I don't know how much worse this would be, if I weren't actually pregnant right now myself. I feel that it might have been torture. I don't know, but I'm relieved that it's not. I actually have something--for us--to look forward to. Thank God. I know that I'm not far behind.
But I should have been ahead of them. And I'm just sad. Mostly just sad for myself. Not mad at them. Just sad that this happened to me and Jeff and Luke.
The good thing...is that the sight of those two babies brings me happiness. I wasn't sure how that would go, but that's another relief--that I don't feel bitterness toward them for being born.
My brother and his wife named their son Ethan. Ethan Luke.

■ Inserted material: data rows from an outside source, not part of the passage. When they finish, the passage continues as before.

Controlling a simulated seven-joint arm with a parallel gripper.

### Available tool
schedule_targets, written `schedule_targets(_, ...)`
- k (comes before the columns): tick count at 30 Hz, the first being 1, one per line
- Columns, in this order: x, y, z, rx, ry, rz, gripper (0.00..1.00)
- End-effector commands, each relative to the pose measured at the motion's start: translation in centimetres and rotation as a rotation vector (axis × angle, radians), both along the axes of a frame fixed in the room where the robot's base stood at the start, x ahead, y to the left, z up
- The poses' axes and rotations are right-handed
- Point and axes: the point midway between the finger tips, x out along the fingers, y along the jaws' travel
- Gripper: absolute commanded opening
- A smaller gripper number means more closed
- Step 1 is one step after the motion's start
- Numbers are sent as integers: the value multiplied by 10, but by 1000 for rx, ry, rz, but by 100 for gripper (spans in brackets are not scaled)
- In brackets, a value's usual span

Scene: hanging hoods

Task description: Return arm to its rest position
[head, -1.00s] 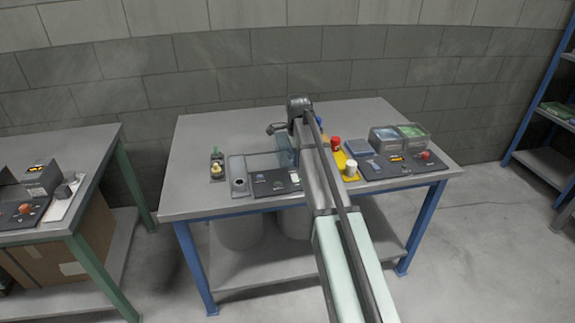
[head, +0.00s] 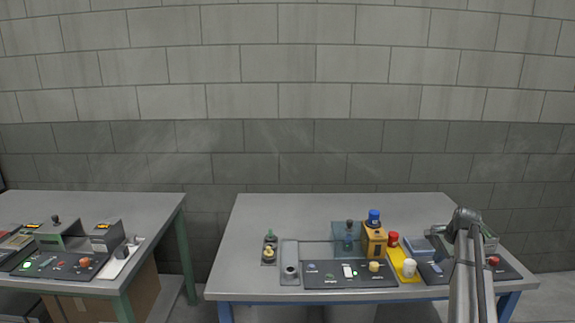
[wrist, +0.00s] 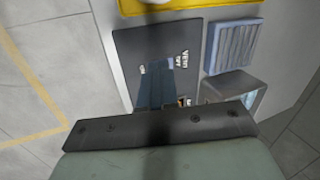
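My gripper (head: 466,222) is at the dark end of my arm, over the right part of the middle table (head: 300,208) in the head view. It hides part of the right control panel (head: 510,271). Its fingers cannot be made out, so I cannot tell whether it is open or shut. No held object is discernible. In the wrist view, a dark bolted bar (wrist: 160,130) and a pale green part of my arm fill the bottom. Beyond them lies a dark panel (wrist: 190,62) marked "VENT", partly hidden.
The middle table bears an orange block with a blue top (head: 374,240), a red-capped item (head: 393,239), a white cylinder (head: 409,268) on a yellow tray (head: 413,278), and a black panel (head: 330,281). A second table (head: 120,204) stands left. The middle table's back left is clear.

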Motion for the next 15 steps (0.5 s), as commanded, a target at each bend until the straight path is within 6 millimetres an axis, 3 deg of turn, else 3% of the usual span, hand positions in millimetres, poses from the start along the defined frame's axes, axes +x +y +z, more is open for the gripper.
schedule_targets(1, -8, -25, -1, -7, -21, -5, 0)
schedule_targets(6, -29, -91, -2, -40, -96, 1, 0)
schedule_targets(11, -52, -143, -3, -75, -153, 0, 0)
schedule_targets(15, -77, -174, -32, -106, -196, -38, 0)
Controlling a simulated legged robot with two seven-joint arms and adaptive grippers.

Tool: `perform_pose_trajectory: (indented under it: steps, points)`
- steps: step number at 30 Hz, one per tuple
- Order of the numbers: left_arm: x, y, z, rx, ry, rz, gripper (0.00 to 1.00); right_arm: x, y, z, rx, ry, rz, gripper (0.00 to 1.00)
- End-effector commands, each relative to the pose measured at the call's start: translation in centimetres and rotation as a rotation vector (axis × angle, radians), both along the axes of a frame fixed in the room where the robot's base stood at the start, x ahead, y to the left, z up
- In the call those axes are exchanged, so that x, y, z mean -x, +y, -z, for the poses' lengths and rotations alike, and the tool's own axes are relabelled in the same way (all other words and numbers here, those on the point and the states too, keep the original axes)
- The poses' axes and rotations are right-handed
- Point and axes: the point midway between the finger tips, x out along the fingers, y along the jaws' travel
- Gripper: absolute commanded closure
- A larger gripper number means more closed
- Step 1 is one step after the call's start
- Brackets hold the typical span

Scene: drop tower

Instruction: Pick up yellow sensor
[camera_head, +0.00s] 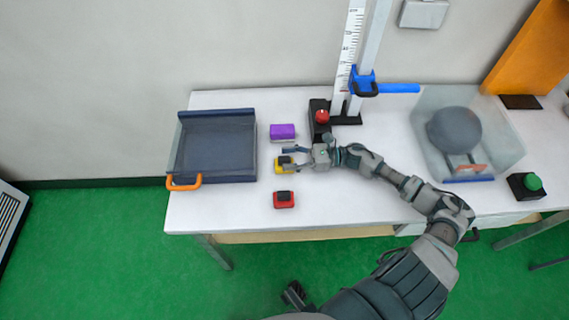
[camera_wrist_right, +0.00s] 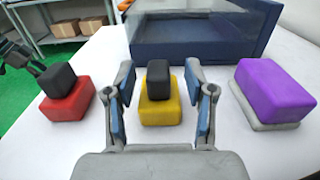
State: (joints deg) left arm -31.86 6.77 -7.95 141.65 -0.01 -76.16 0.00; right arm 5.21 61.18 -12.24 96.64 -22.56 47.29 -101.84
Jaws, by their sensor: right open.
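The yellow sensor (camera_head: 279,165), a yellow block with a black top, stands on the white table between a purple block and a red block. It also shows in the right wrist view (camera_wrist_right: 160,106), centred between the blue-padded fingers. My right gripper (camera_head: 291,157) is open around or just before the yellow sensor, with a visible gap on each side in the right wrist view (camera_wrist_right: 160,80). In the head view its fingers partly cover the sensor. A dark part, seemingly my left gripper (camera_head: 296,295), shows at the bottom; its jaws are unclear.
A purple block (camera_head: 282,131) and a red block with a black top (camera_head: 284,200) flank the sensor. A dark blue tray (camera_head: 217,182) with an orange handle stands left. The drop tower (camera_head: 348,60) rises behind; a clear bin (camera_head: 502,130) and green button (camera_head: 533,182) are right.

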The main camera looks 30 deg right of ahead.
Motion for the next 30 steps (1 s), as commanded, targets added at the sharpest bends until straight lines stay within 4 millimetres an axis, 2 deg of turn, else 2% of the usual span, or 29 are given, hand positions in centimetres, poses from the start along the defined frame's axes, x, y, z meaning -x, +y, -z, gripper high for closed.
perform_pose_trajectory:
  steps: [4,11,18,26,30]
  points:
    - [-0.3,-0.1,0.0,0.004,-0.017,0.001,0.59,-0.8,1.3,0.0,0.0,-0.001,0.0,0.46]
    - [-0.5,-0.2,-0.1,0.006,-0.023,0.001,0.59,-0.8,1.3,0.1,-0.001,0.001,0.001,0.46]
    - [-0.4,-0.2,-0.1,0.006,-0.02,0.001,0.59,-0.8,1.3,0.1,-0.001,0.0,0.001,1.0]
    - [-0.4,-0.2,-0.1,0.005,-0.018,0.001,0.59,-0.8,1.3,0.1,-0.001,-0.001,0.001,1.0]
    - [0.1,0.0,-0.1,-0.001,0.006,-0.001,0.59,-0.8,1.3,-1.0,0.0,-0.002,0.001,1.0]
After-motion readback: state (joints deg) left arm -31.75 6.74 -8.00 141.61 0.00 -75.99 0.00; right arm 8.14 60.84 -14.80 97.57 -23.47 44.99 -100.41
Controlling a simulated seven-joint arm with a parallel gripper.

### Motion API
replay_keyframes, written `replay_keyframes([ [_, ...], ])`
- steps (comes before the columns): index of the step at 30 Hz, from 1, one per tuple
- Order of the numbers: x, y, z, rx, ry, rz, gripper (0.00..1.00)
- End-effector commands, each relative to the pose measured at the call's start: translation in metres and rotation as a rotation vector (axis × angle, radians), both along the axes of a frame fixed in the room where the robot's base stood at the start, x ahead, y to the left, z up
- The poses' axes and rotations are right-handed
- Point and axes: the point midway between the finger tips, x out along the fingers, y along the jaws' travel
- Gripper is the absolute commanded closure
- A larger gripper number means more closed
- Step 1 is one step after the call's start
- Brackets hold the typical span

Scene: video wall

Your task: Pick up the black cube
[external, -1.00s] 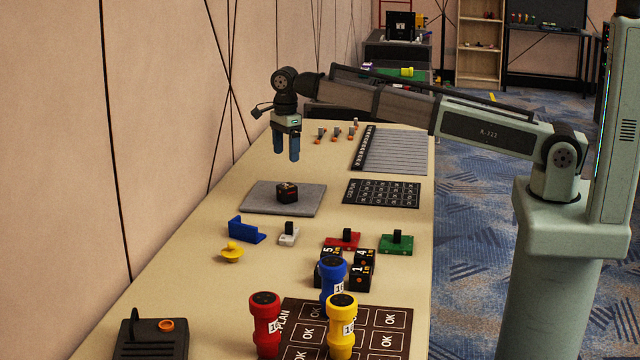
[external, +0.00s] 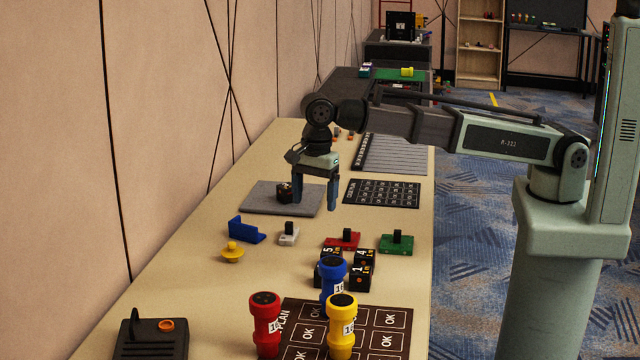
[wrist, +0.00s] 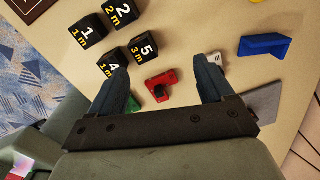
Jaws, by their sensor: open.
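A black cube (external: 284,193) sits on the grey mat (external: 256,203), with small red marks on it. Several other black cubes with white numbers stand in a cluster, one of them labelled 1 (external: 360,278); in the wrist view the cubes labelled 1 (wrist: 86,34), 2 (wrist: 121,14), 4 (wrist: 112,64) and 5 (wrist: 143,48) show. My gripper (external: 314,203) is open, fingers down and empty, to the right of the cube on the mat in the external view. In the wrist view my gripper (wrist: 165,75) spans a red block, well below the fingers.
Blue (external: 333,279), red (external: 265,325) and yellow (external: 342,325) cylinders stand in front. A black grid card (external: 382,193) lies right.

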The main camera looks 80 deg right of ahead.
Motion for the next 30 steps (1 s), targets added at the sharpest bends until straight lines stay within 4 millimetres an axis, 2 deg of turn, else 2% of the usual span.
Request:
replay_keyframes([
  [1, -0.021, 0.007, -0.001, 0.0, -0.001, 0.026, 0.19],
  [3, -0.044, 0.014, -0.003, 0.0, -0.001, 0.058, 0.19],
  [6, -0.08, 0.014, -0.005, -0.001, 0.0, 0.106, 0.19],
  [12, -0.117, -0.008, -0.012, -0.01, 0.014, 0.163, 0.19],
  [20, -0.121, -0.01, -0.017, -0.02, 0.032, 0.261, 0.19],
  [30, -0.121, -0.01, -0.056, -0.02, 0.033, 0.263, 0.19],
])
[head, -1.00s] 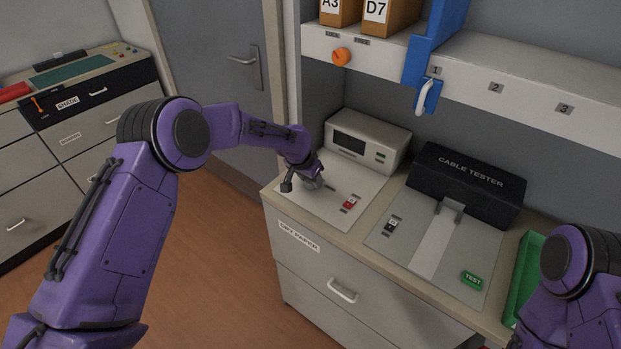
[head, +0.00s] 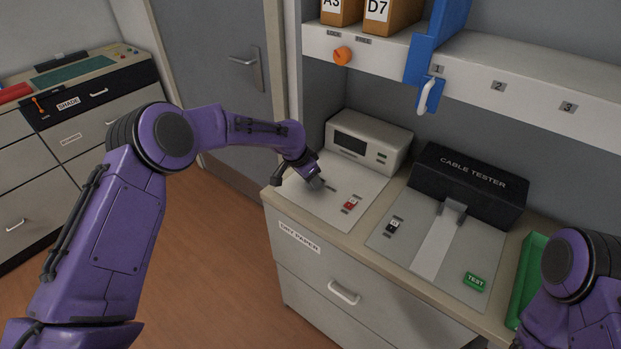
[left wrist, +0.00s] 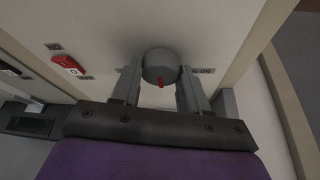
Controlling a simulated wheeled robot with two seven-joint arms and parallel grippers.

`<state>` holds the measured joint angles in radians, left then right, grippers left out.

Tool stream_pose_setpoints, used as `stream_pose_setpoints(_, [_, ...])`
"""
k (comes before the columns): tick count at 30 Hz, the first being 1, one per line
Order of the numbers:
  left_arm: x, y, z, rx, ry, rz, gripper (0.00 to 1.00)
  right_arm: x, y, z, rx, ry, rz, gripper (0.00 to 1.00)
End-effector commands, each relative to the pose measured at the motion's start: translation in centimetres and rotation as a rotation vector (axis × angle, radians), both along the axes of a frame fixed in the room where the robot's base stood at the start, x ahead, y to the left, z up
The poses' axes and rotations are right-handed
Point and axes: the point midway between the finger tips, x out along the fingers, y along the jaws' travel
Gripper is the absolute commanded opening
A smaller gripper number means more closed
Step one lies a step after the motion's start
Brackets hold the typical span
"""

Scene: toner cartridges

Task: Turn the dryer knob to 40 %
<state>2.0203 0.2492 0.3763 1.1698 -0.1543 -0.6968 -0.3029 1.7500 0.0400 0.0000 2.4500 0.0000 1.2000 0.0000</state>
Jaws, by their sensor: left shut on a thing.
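In the left wrist view, a round grey knob (left wrist: 160,62) with a red pointer mark sits on a pale panel (left wrist: 120,25). My left gripper (left wrist: 160,88) is shut on the knob, with one finger on each side. The red mark points toward the gripper's palm, at the bottom of the picture.
A red switch (head: 351,203) lies right of the gripper on the same panel; it also shows in the left wrist view (left wrist: 67,65). A pale box with a dark display (head: 368,142) stands behind. The black cable tester (head: 468,185) is to the right. A shelf (head: 520,85) hangs above.

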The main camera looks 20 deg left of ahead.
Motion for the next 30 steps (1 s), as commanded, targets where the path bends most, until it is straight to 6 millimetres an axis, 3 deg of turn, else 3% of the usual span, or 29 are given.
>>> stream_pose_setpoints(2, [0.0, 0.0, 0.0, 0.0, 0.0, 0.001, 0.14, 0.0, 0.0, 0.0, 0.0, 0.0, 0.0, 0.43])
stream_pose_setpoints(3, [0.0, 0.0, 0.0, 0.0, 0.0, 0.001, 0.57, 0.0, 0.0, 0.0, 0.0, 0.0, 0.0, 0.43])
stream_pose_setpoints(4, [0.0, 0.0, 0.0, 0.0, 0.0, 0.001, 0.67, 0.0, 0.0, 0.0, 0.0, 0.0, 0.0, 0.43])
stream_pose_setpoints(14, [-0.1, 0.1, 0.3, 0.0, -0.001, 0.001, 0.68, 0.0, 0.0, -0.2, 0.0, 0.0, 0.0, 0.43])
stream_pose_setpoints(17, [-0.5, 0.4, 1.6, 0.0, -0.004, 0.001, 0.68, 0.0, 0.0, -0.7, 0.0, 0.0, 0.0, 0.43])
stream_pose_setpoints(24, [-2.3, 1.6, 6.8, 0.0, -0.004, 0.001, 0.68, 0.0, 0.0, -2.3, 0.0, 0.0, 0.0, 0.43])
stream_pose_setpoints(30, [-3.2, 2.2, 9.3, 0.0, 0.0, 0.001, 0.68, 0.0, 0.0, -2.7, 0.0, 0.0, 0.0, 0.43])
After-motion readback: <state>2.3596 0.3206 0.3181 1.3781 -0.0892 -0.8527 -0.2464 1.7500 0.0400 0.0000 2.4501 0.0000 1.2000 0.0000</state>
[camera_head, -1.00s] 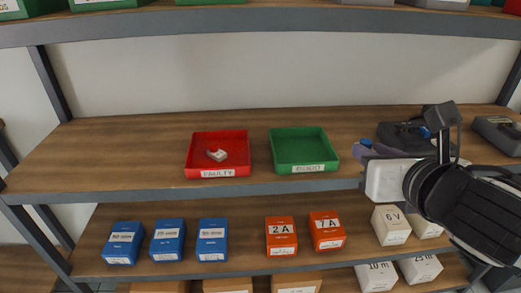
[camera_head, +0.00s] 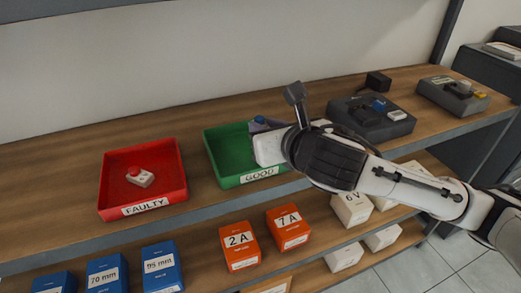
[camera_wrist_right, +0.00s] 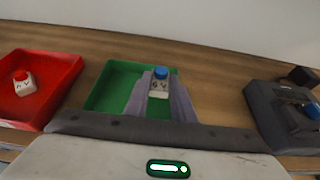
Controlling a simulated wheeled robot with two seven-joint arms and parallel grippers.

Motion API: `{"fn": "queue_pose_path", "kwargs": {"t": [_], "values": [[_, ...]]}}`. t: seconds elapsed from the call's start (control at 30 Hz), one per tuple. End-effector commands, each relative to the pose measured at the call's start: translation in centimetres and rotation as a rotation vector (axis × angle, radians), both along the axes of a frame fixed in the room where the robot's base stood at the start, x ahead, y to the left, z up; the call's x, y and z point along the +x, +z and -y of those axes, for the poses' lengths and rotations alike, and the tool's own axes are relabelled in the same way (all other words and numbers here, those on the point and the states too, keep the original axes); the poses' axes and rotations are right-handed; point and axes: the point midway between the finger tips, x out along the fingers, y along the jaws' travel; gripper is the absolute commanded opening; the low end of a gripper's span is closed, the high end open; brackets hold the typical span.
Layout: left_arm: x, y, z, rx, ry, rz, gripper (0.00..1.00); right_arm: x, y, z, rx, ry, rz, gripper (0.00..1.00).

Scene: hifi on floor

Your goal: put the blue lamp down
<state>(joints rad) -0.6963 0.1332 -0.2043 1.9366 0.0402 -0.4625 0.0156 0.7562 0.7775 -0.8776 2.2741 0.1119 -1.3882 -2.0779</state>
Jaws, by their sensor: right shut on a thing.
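The blue lamp (camera_wrist_right: 159,88) has a blue cap on a pale base marked 6 V. My right gripper (camera_wrist_right: 160,98) is shut on it, one finger on each side. My left gripper is not in view.
A red tray labelled FAULTY (camera_head: 116,190) stands to the left with a red-capped lamp (camera_head: 140,176) in it. A dark grey device (camera_head: 385,125) stands to the right of the green tray, with another (camera_head: 452,95) farther right. Boxes fill the shelf below.

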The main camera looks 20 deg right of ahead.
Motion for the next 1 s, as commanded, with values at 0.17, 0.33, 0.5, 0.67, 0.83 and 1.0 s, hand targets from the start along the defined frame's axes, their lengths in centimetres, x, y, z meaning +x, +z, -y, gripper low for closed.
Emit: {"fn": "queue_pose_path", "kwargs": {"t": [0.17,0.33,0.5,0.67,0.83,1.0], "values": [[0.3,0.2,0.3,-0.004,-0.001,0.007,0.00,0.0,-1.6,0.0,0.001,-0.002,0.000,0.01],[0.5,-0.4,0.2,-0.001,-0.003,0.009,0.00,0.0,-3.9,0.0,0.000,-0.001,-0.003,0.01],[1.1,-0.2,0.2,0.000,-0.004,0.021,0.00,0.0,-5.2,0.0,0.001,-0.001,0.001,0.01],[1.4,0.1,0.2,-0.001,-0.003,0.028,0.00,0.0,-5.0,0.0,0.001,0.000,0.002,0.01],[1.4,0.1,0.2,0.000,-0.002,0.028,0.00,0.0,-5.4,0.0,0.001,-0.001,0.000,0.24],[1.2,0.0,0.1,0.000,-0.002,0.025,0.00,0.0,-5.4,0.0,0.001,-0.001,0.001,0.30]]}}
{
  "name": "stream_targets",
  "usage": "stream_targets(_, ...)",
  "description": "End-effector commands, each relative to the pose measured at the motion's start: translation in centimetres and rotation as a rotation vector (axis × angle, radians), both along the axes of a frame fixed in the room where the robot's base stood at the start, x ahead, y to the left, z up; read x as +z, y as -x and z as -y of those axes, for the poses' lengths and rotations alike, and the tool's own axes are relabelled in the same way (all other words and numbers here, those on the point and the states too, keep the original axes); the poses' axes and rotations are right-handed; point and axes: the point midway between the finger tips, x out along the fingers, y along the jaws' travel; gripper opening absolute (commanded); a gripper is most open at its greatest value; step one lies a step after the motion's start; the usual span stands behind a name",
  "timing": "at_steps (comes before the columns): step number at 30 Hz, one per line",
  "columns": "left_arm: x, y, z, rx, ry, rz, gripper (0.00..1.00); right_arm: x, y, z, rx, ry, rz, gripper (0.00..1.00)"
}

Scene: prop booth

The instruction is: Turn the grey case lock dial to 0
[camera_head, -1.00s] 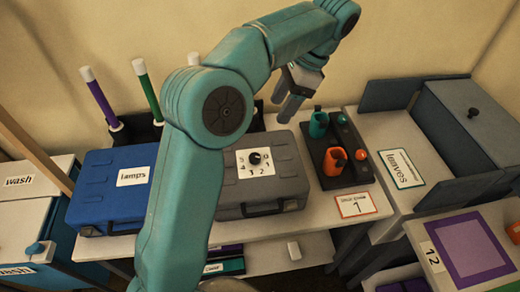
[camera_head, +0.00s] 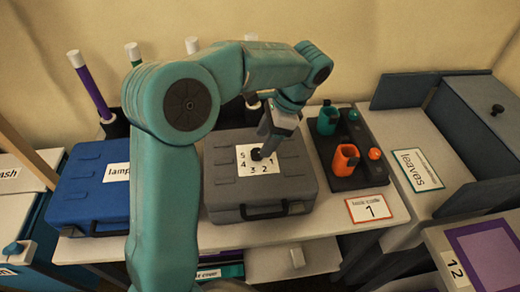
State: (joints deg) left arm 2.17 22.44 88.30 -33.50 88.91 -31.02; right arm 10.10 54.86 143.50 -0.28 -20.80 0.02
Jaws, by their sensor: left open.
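The grey case (camera_head: 222,181) lies on the table with its handle facing the front. A white dial plate (camera_head: 243,166) with printed digits is on its lid, with a black dial knob (camera_head: 257,154) at the middle. The digits 1 to 5 show around the knob; the 0 is hidden behind my gripper, and I cannot tell where the knob points. My left gripper (camera_head: 266,148) is open, pointing down right at the knob from behind and to the right. Whether its fingers touch the knob is unclear. My right gripper is not in view.
A blue case (camera_head: 88,190) stands to the left, partly behind my left arm. A card marked 1 (camera_head: 370,208) lies in front of the rack.

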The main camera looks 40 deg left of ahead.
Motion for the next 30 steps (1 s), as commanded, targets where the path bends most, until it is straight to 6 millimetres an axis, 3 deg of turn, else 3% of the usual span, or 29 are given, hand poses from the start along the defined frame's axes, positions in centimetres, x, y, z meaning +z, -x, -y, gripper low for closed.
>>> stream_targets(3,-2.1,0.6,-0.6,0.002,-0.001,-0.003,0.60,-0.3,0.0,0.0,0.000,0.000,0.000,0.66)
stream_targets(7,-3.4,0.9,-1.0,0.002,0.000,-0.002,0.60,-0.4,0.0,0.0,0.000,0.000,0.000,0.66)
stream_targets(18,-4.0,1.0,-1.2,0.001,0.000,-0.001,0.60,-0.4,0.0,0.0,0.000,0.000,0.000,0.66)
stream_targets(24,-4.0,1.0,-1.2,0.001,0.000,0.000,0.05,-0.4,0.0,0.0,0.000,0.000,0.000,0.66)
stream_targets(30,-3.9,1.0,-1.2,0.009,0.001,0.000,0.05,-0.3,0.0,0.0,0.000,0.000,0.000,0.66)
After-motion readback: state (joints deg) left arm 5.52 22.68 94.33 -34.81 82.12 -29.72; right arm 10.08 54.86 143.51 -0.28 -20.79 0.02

When my brother told us on Sunday that it was a boy, I threw a party inside, because I knew that was what they were going to name him if he turned out to be a boy...and a really big part of me wanted to know for sure that Luke's name would have life. And now it does.
And with all of this swirling around so quickly--I think it IS doing something to me that makes me more confident about this baby. That Bowie WILL be born and be fine.
Which is more than I could ask for right now.
We find out if Bowie's a boy or a girl on Wednesday. We're in the middle of packing up our house to move the last week of this month. So much is changing. But right now, I'm looking forward to all of it.